In landen waar grove corruptie heel normaal is, is het moeilijk om als christen daar niet aan mee te doen. Politieagenten en ambtenaren verdienen daar maar weinig omdat ze langs slinkse wegen heel wat weten binnen te halen. In landen waar grootscheepse belastingfraude algemeen gangbaar is, is het moeilijk om met een eerlijk geweten je belastingaangifte te doen. Als je alles netjes opgeeft, betaal je eigenlijk veel te veel en dreigt wellicht het faillissement van je zaak. Omdat bijna iedereen fraudeert zijn de belastingtarieven immers extra hoog.
De weerhoudende rol van de overheid tegenover het kwaad is dus zeker van grote betekenis. Je kunt niet zeggen dat christenen die naar het Woord van God willen leven, die bescherming niet nodig hebben. Daarvoor zijn er te veel economische, sociale en psychologische verwevenheden. Vandaar dat de Bijbel het functioneren van de overheid expliciet verbindt met een leven in alle godzaligheid en eerbaarheid.
Goede verbieden
Nu is het niet alleen betreurenswaardig als we moeten constateren dat de overheid steeds meer ruimte laat voor het kwaad. Erger is nog wanneer het optreden van de overheid neerkomt op het verbieden van het goede en het dwingen (althans aandringen) tot het kwade. Dat gaat nog weer een hele stap verder. Toch is dat wat we de laatste jaren steeds meer zien gebeuren.
Trouwambtenaren mogen homohuwelijken niet weigeren. Christelijke scholen worden onder druk gezet om praktiserende homoleerkrachten te accepteren. Hier en daar worden ondernemers gedwongen hun winkel op zondag open te stellen. Dat laatste is in eerste instantie wel een privaatrechtelijke aangelegenheid, maar staat ook weer niet los van de ruime formuleringen van de Winkeltijdenwet.
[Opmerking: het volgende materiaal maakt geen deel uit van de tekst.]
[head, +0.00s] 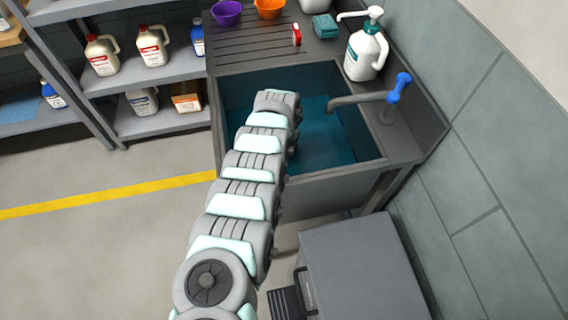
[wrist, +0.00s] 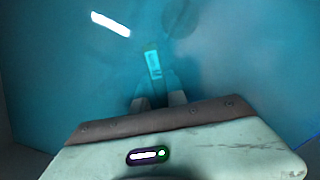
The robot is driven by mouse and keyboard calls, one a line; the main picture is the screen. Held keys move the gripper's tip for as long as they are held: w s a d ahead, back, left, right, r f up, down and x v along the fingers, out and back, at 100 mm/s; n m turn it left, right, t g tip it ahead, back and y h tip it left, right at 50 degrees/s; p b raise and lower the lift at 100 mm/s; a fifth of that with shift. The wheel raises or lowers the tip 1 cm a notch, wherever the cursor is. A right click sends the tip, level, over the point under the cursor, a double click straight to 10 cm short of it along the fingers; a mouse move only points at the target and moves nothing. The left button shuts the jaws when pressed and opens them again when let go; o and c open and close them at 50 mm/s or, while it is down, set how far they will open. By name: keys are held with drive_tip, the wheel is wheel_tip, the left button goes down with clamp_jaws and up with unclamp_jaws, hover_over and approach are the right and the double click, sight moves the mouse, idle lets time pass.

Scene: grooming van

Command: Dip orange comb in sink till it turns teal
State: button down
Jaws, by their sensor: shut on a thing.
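The sink (head: 372,168) is a dark basin with teal liquid in it. My arm reaches down into it, and its own links hide my gripper and the comb in the head view. In the wrist view my gripper (wrist: 158,97) is down in the sink, its two fingers shut on the comb (wrist: 154,66). The comb is a narrow upright shape and looks bright teal, with a darker greenish end. Everything around it is tinted teal, so its own colour is hard to separate from the liquid.
A tap with a blue handle (head: 398,88) reaches over the sink's right side. A white pump bottle (head: 366,52) stands behind it. Purple (head: 227,13) and orange (head: 269,8) bowls sit on the ribbed drainboard. A grey box (head: 360,262) stands in front.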

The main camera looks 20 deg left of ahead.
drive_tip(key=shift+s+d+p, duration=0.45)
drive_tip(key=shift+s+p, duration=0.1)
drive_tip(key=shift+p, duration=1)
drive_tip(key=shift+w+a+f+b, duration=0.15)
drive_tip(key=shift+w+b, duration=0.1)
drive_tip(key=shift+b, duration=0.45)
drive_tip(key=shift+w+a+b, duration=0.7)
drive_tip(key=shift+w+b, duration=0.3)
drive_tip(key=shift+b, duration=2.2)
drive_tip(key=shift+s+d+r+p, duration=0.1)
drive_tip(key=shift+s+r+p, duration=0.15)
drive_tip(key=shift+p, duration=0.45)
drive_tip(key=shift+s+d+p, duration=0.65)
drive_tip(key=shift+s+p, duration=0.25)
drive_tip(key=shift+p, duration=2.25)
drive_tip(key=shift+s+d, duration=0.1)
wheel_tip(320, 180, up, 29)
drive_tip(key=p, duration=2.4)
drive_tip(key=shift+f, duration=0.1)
En nu is daar dan de schokkende uitspraak van de Hoge Raad over het functioneren van de SGP. Het is nog niet duidelijk op welke manier de regering gestalte zal geven aan de opdracht die de Hoge Raad haar gaf. Maar op de een of andere manier zal men de SGP willen dwingen om de Bijbelse grondstructuren inzake de verhouding van man en vrouw te negeren. De partij mag daarover nog wel bepaalde opvattingen hebben, maar zij mag die in eigen kring niet meer in praktijk brengen.
Kring
Op grond van de vrijheid van godsdienst, de vrijheid van vereniging en de vrijheid van onderwijs was er in Nederland gedurende vele decennia een grote ruimte om in eigen kring en in eigen verbanden naar Gods geboden te leven. In allerlei gevallen kon men zelfs op gelijke voet aanspraak maken op overheidssubsidie als de scholen en instellingen die aansloten bij de dominante cultuur.
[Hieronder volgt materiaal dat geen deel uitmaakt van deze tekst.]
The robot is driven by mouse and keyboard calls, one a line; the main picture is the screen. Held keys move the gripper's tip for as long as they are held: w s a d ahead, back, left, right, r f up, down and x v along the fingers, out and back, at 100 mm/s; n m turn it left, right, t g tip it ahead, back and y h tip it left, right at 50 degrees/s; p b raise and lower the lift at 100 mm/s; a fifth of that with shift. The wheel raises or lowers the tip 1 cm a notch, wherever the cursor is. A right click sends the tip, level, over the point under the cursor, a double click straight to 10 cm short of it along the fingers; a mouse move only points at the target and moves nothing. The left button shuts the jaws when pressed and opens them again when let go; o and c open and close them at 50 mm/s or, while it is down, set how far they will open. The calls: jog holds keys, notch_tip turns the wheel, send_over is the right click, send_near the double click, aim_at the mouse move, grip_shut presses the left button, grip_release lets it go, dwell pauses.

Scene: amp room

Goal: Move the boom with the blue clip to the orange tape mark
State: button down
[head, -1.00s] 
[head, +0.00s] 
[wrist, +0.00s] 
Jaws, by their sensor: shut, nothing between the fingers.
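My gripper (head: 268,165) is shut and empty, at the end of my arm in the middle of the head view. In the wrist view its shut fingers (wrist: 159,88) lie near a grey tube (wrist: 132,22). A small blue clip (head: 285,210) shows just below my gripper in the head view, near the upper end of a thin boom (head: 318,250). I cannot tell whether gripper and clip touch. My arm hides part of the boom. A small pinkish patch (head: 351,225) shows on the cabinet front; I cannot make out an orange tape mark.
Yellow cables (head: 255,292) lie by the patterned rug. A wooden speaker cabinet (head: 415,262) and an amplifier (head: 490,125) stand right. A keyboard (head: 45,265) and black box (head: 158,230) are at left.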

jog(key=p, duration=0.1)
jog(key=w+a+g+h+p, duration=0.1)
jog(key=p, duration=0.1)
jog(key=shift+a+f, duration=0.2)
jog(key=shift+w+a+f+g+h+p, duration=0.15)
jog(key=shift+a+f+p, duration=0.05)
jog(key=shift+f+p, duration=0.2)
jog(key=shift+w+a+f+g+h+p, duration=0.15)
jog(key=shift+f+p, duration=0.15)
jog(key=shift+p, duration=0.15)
Waar de overheid op allerlei terreinen steeds meer ruimte bood voor het kwaad en allerlei dingen toeliet die niet toegelaten mochten worden, konden we in een aantal gevallen gelukkig uitwijken naar eigen organisaties en verbanden. Dat is het model van de verzuiling. Die ruimte wordt echter steeds meer ingeperkt en zeker de overheidssubsidie staat meer en meer onder kritiek.
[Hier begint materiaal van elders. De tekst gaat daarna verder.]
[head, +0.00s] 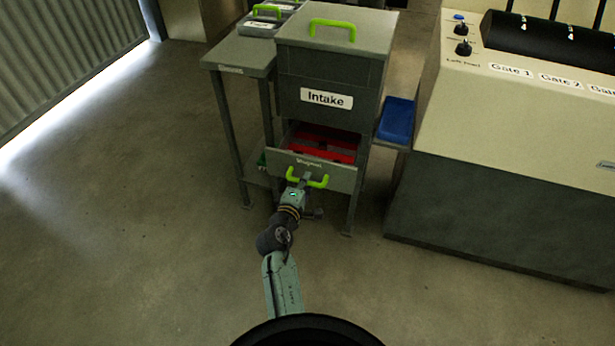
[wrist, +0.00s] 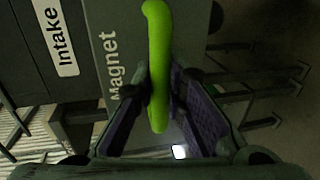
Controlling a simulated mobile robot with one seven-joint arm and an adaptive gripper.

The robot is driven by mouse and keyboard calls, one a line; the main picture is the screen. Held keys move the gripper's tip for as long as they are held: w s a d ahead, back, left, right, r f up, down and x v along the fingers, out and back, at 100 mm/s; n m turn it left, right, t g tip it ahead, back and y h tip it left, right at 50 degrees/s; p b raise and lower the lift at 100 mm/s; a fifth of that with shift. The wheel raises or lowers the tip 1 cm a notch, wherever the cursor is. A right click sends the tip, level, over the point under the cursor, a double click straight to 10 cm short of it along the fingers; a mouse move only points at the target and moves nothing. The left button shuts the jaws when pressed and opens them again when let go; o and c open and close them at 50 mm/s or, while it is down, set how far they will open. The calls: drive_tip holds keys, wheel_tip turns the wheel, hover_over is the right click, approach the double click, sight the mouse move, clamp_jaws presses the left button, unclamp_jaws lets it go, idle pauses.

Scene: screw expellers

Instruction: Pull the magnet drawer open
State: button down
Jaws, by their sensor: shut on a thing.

In brede kring wordt het steeds minder aanvaardbaar gevonden dat mensen zich in hun eigen verbanden onttrekken aan het gezag van de heersende waarden. Het feit dat die waarden (denk aan de acceptatie van homorelaties) nog maar sinds enkele decennia in onze maatschappij gezaghebbend zijn en dat voorgaande generaties daar heel anders over oordeelden, verandert daar weinig aan. Op grond van het discriminatieverbod moet de vrijheid van minderheden wijken voor de dwingende gelijkheidsnorm van de meerderheid.
Zo worden we steeds meer geconfronteerd met een vijandige maatschappij en een vijandige overheid. Dat raakt nu de SGP, maar straks de reformatorische scholen. En het is zeer de vraag of kerken en gezinnen van gereformeerde signatuur buiten schot zullen blijven.
Poort
Hoe lang zal men tolereren dat wij onze kinderen opvoeden zoals God dat van ons vraagt? Het standpunt dat alleen de enge poort en de nauwe weg naar het leven leiden, laat zich immers niet combineren met het beklemtonen van de keuzevrijheid bij de opvoeding van jongeren. Wat in deze wereld normaal gevonden wordt ten aanzien van man, vrouw en seksualiteit is volstrekt anders dan de Bijbelse lijn.
In de Bijbel is het beeld van de kerk als een verdrukte minderheid niet vreemd en in de kerkgeschiedenis evenmin. Dan is het groot als ook van toepassing is wat eens geschreven werd aan de gemeente van Filadelfia: „Gij hebt Mijn Woord bewaard en hebt Mijn Naam niet verloochend.”